Have you considered online dating? Last week I gave three reasons why you should. So now that you’re convinced to give it a try, let’s discuss how to actually be good at it. Online dating is a little like interviewing for a job — you want to stand out in a crowded field and be someone that a boss (potential suitor) would actually want to hire (or initiate communication with). After six months navigating this process last summer, I have a few thoughts on how to not be awkward at online dating or how to ace the interview and get the job!
1. No bathroom mirror selfies. The reality is that pictures matter in online dating. So do yourself a favor and find someone to take some decent headshots of you. Your standing in front of a mirror with your face obscured by your iPhone flash does not count. And if you don’t have a friend or family member who you can ask, then download a free self-timer app for your smartphone and say cheese! When the potential girl or guy of your dreams is looking through pages and pages of matches, the profiles with good pictures that highlight your best features are the ones that stand out. Be the guy or girl who stands out.
2. Decide how you’ll handle getting matched with someone you know. If you live in a small town or keep your matches within a short distance, the chance of this happening is even greater. The first time I tried online dating, I was matched with a good guy friend of mine. At first it was awkward because neither of us knew the other was doing it, but it actually forced a much-needed conversation about our friendship, which at times entered friendlationship territory.
Are you going to laugh about the situation? Will it make your next small group meeting awkward? Think through this scenario and come up with a plan for if or when it happens.
3. Momentum matters. It’s important to keep things moving forward, no matter how you meet. If the dating site you’re using has steps to communication, be prompt and don’t wait weeks to respond to a message.

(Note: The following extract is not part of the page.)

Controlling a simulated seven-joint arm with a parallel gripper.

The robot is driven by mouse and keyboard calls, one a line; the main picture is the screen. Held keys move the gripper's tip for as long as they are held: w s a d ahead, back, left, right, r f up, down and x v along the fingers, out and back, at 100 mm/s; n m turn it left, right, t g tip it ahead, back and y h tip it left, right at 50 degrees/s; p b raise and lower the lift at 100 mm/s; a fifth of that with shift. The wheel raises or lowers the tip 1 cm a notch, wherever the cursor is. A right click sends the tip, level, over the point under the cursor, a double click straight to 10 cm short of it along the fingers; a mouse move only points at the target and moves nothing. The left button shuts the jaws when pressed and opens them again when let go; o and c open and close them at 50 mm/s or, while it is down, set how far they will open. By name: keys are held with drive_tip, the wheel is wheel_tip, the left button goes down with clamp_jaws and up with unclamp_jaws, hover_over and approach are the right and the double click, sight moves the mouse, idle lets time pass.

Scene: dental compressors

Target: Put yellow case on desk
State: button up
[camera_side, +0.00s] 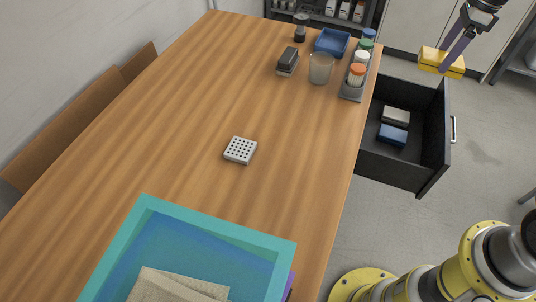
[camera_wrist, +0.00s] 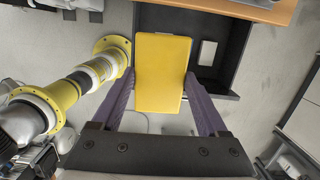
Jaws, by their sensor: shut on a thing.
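The yellow case (camera_side: 441,63) is a small flat box held in the air at the upper right of the side view, above and to the right of the open drawer. My gripper (camera_side: 449,68) is shut on it, one finger on each side. In the wrist view the yellow case (camera_wrist: 162,72) shows face-on between the two purple fingers of my gripper (camera_wrist: 158,88). The desk (camera_side: 190,110) is a long wooden top to the left of the case. The case is apart from the desk.
The open black drawer (camera_side: 391,172) juts from the desk's right side and holds a white box (camera_side: 396,115) and a blue box (camera_side: 393,135). A rack of jars (camera_side: 352,93), a glass (camera_side: 321,68) and a blue tray (camera_side: 332,41) stand at the far end. A perforated block (camera_side: 240,150) and teal bin (camera_side: 270,244) are nearer; open wood lies between.

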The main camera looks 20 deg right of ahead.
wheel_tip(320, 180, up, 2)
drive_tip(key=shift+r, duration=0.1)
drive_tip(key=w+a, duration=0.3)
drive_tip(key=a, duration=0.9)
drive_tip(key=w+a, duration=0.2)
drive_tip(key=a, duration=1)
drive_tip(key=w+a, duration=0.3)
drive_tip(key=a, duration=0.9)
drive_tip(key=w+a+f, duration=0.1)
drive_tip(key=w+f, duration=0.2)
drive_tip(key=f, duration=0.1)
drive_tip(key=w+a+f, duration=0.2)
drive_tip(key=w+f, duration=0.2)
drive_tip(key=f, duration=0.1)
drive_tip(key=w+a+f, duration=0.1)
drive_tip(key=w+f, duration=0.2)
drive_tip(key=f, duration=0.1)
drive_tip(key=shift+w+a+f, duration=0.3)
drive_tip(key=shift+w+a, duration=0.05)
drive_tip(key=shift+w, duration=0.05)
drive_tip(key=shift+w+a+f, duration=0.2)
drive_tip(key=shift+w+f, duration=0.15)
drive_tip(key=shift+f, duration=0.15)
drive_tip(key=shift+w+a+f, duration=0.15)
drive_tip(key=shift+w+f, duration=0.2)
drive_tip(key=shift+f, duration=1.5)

If you can communicate with matches directly, ask interesting questions and keep a good pace. If you find someone you’re interested in, make it a priority to meet in real life sooner rather than later. There are many stops in the journey from an initial match to going on a date, like becoming Facebook friends, texting, emailing, talking on the phone, Skyping, etc. The how is less important than the when, so make a plan to keep things moving forward.
4. Communicate a thumbs up or a thumbs down. The benefit of online dating is quantity, but not necessarily quality, meaning you might go on a lot of dates with people who aren’t a good match. That’s OK; it’s part of the process. But it’s helpful to communicate when you aren’t going to continue a relationship. Whether you’ve been emailing someone for a few weeks or whether you’ve gone out to dinner, if you decide it’s not the right fit, let them know. Just a simple “hey, I enjoyed getting to know you, but I’ve decided to invest in another match instead” is all you need. It’s helpful for both parties to know if they should keep a match open or closed, so be respectful and communicate when you’re closing the door.